Este método lo debemos a Gossen, Carl Menger y Böhm-Bawerk. Su principal mérito consiste en hacemos advertir que la determinación de los precios está inextricablemente ligada al proceso de mercado. Distingue claramente entre: a) la valoración directa de los factores de producción que relaciona el valor del producto con el conjunto de los factores complementarios de producción, y b) el precio de los diversos factores de producción que se forman en el mercado como resultado de las acciones concurrentes de quienes por ellos compiten. La valoración tal como puede practicarla un actor aislado (Robinson Crusoe o el comité directivo de la producción socialista) jamás puede emplear unidad valorativa alguna. En el acto de valorar sólo se puede ordenar los bienes con arreglo a una escala de preferencia. Nunca podemos atribuir a cada bien una determinada cantidad o magnitud de valor. Es absurdo pretender sumar valoraciones o valores. Cabe decir, descontada la preferencia temporal, que el producto vale igual que el conjunto de factores necesarios para su producción. Pero carecería de sentido afirmar que el valor de dicha mercancía es igual a la «suma» de los valores de los diversos factores complementarios utilizados. No es posible sumar valores ni valoraciones. Si bien es posible sumar precios expresados en términos monetarios, nunca puede realizarse tal operación aritmética manejando simples órdenes de preferencia. No es posible dividir valores, formar cuotas partes de los mismos. Un juicio de valor consiste, pura y exclusivamente, en preferir a a b.
El proceso de imputación de valores no permite deducir del valor de la mercancía conjuntamente producida el de los factores en ella invertidos. En modo alguno nos ofrece base para el cálculo económico. Sólo el mercado, donde cada factor de producción tiene su precio, permite el cálculo económico. El cálculo económico maneja precios, nunca valoraciones.
El mercado determina los precios de los factores de producción del mismo modo en que determina los de los bienes de consumo. El proceso de mercado es una interacción de hombres que deliberadamente tratan de paliar del mejor modo posible su personal malestar. Es imposible excluir del mercado las actuaciones humanas. No se puede analizar el mercado de los bienes de consumo dejando fuera las acciones de los consumidores. Es imposible, por lo mismo, estudiar el mercado de los bienes de orden superior haciendo caso omiso de la actuación de los empresarios u olvidando el imprescindible empleo del dinero en las correspondientes transacciones. Nada hay de automático ni mecánico en el funcionamiento del mercado. Los empresarios, en su deseo de cosechar ganancias, son, por decirlo así, como postores de una subasta, a la que acuden los propietarios de los factores de producción ofreciendo tierras, bienes de capital y trabajo. Cada empresario quiere desplazar a sus competidores elevando los precios ofrecidos a dichos vendedores. Tales ofertas tienen un límite máximo, el que marca el previsto precio futuro del producto en cuestión, y un límite mínimo, el que ofrecen los demás empresarios, igualmente deseosos de apropiarse de esos factores de producción.

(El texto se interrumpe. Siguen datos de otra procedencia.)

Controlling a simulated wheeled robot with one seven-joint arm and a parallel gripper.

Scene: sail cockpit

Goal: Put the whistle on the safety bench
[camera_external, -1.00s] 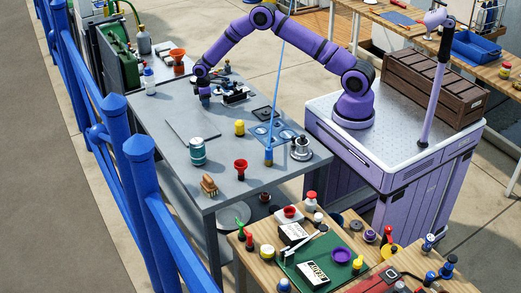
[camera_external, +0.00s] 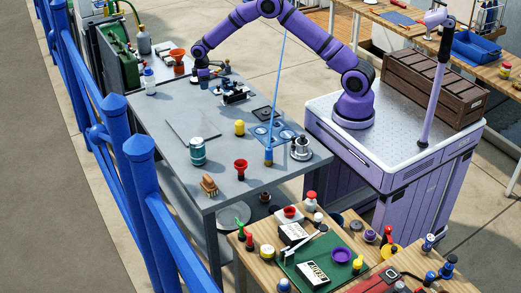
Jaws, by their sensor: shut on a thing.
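My gripper (camera_external: 203,85) points down over the far part of the grey metal bench (camera_external: 215,152). It is shut on a small thing, seemingly the whistle, which is too small and too hidden by the fingers to make out. The gripper is a little above the bench top, left of a dark tool-like device (camera_external: 235,91). I cannot tell from this view which bench is the safety bench.
The grey bench holds a teal canister (camera_external: 197,151), a yellow pot (camera_external: 239,128), a red funnel (camera_external: 240,167), a brush (camera_external: 209,185) and a blue upright rod (camera_external: 274,110). A wooden bench (camera_external: 246,236) in front is crowded. A blue railing (camera_external: 150,190) runs along the left.

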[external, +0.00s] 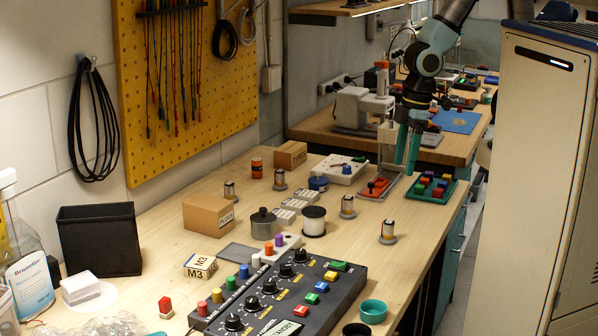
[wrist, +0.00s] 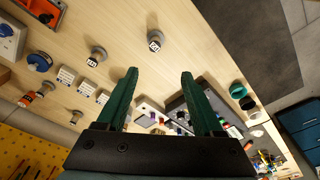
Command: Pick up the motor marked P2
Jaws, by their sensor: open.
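Several small silver motors, each on a grey disc, stand upright on the wooden bench. In the external view one is at right front (external: 387,230), one behind it (external: 347,206), one farther back (external: 279,180) and one at left (external: 229,191). The wrist view shows two with white printed tops, one ahead of the fingers (wrist: 155,41) and one to its left (wrist: 98,54); the print is too small for me to tell which is P2. My gripper (external: 405,166) is open and empty above the back of the bench, by the red and green trays. Its green fingers also show in the wrist view (wrist: 159,75).
A green tray of coloured blocks (external: 432,198) and a red fixture (external: 376,187) stand near my gripper. A white spool (external: 314,222), a metal pot (external: 265,228) and a black control panel (external: 250,310) stand farther forward. Bare wood surrounds the right front motor.

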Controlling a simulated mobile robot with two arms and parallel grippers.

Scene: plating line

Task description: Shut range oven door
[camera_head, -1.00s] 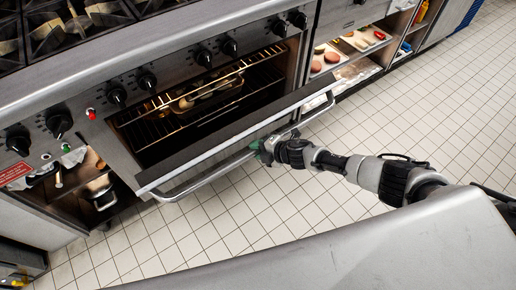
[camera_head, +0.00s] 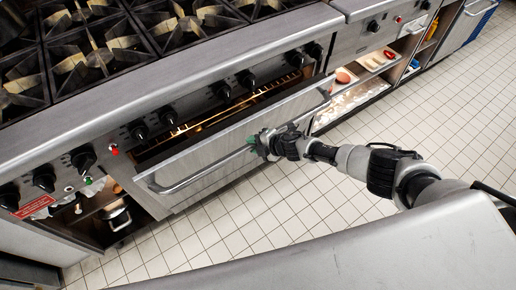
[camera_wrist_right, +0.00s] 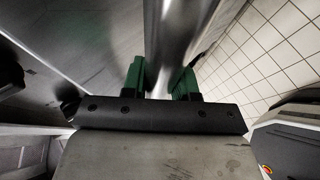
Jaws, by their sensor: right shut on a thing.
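The range oven door (camera_head: 240,128) is steel and tilted partly open, with a narrow gap at its top through which the lit oven cavity and racks (camera_head: 215,117) show. A long bar handle (camera_head: 205,172) runs along its outer face. My right gripper (camera_head: 256,143), with green fingers, is at the handle right of its middle. In the right wrist view the handle bar (camera_wrist_right: 168,50) runs between the two green fingers (camera_wrist_right: 160,82), which are shut on it. My left gripper is not in view.
The range top (camera_head: 130,45) has several burners, and black knobs line its front. Open shelves with food (camera_head: 350,85) stand to the right. A steel counter edge (camera_head: 330,250) fills the lower front. The tiled floor (camera_head: 250,215) between is clear.

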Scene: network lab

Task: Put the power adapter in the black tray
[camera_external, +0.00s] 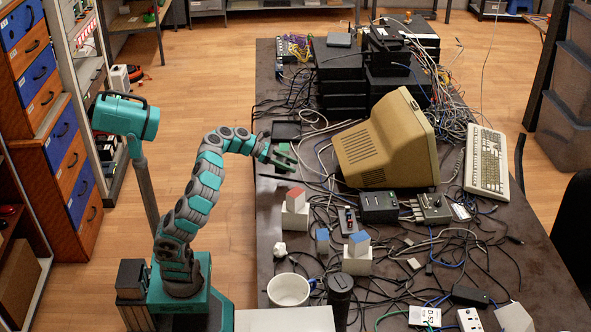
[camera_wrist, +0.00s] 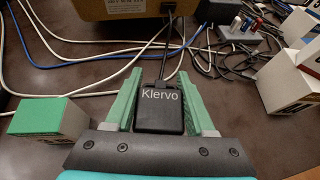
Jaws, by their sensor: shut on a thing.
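The power adapter (camera_wrist: 160,109) is a small black block marked "Klervo", with a black cable running from its far end in the wrist view. My gripper (camera_wrist: 160,95) is shut on it, one green finger along each side. In the external view my gripper (camera_external: 283,157) is over the table's left part, and the adapter is too small to make out there. A flat, dark, tray-like thing (camera_external: 287,131) lies just beyond my gripper near the table's left edge. It looks like the black tray. No tray shows in the wrist view.
A beige monitor (camera_external: 365,155) stands right of my gripper, with loose cables between. A green-topped block (camera_wrist: 45,118) is left of my gripper in the wrist view. A white box with a red top (camera_external: 295,215) stands nearer. Black equipment stacks (camera_external: 343,75) stand at the back.

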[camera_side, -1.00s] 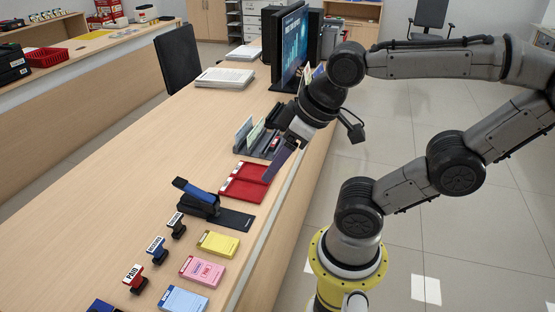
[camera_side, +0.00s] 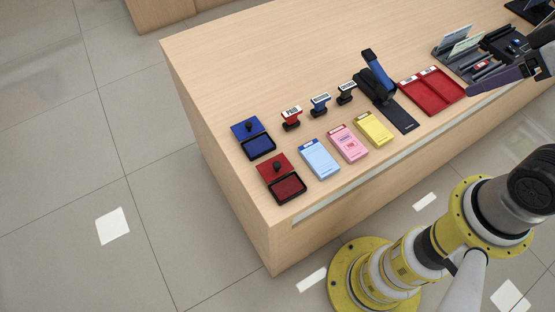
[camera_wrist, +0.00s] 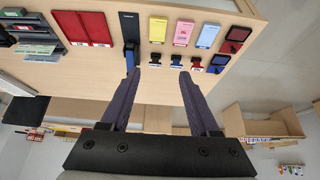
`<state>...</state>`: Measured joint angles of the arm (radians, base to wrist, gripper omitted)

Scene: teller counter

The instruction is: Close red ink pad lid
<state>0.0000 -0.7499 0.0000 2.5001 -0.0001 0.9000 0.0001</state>
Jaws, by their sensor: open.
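The red ink pad (camera_side: 288,189) sits near the front left corner of the counter. Its dark red pad in a black frame is uncovered. Its red lid (camera_side: 269,163), with a black knob, stands open behind the pad; I cannot tell its exact angle. In the wrist view the red ink pad (camera_wrist: 238,33) is small, at the upper right. My gripper (camera_side: 474,92) is far to the right of it, above the counter near the red tray, and partly out of frame. In the wrist view my gripper (camera_wrist: 160,74) has its two fingers wide apart with nothing between them.
A blue ink pad (camera_side: 261,146), also open, stands just behind the red one. Several stamps (camera_side: 320,105) and blue, pink and yellow pads (camera_side: 348,144) lie to the right. A stapler (camera_side: 375,75) and red tray (camera_side: 431,92) stand nearer my gripper.

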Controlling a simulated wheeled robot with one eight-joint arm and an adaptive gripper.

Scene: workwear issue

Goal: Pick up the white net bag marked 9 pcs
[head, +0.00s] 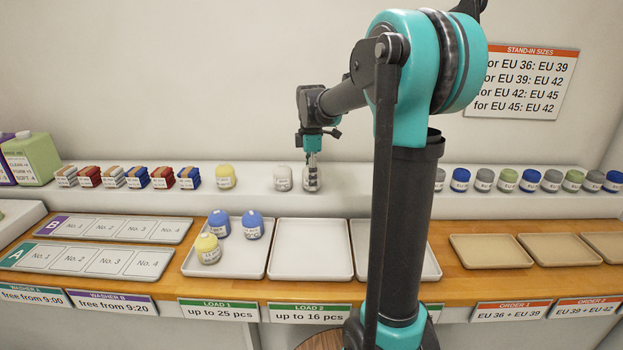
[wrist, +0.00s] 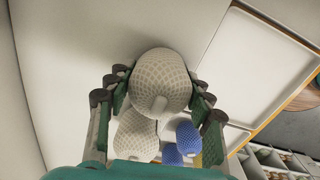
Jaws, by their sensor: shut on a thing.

Es el empresario quien impide la pervivencia de toda actividad productiva que no atienda, en cada momento, las más urgentes necesidades de los consumidores del modo más barato posible. Todos quisiéramos dejar atendidas, en la mayor medida, nuestras necesidades; todos, en este sentido, aspiramos a alcanzar el máximo beneficio. La mentalidad de promotores, especuladores y empresarios no difiere de la de sus semejantes. Aquéllos, simplemente, superan a éstos en energía y capacidad mental. Alumbran el camino del progreso material. Advierten, antes que nadie, que existe discrepancia entre lo que se hace y lo que podría hacerse. Adivinan qué cosas agradarían más a los consumidores y procuran proporcionárselas. Para realizar tales planes elevan los precios de ciertos factores de producción y rebajan los de otros mediante la restricción de su demanda. Al inundar el mercado con los bienes de consumo que proporcionan mayores beneficios, desatan una tendencia bajista en el precio de tales mercancías. Al restringir la producción de aquellos bienes de consumo cuya venta es poco lucrativa, favorecen la aparición de una tendencia al alza de estos artículos. Todas estas transformaciones se suceden de modo incesante; sólo en el caso de que surgieran las irrealizables condiciones propias de la economía de giro uniforme y del equilibrio estático se detendría ese continuo movimiento.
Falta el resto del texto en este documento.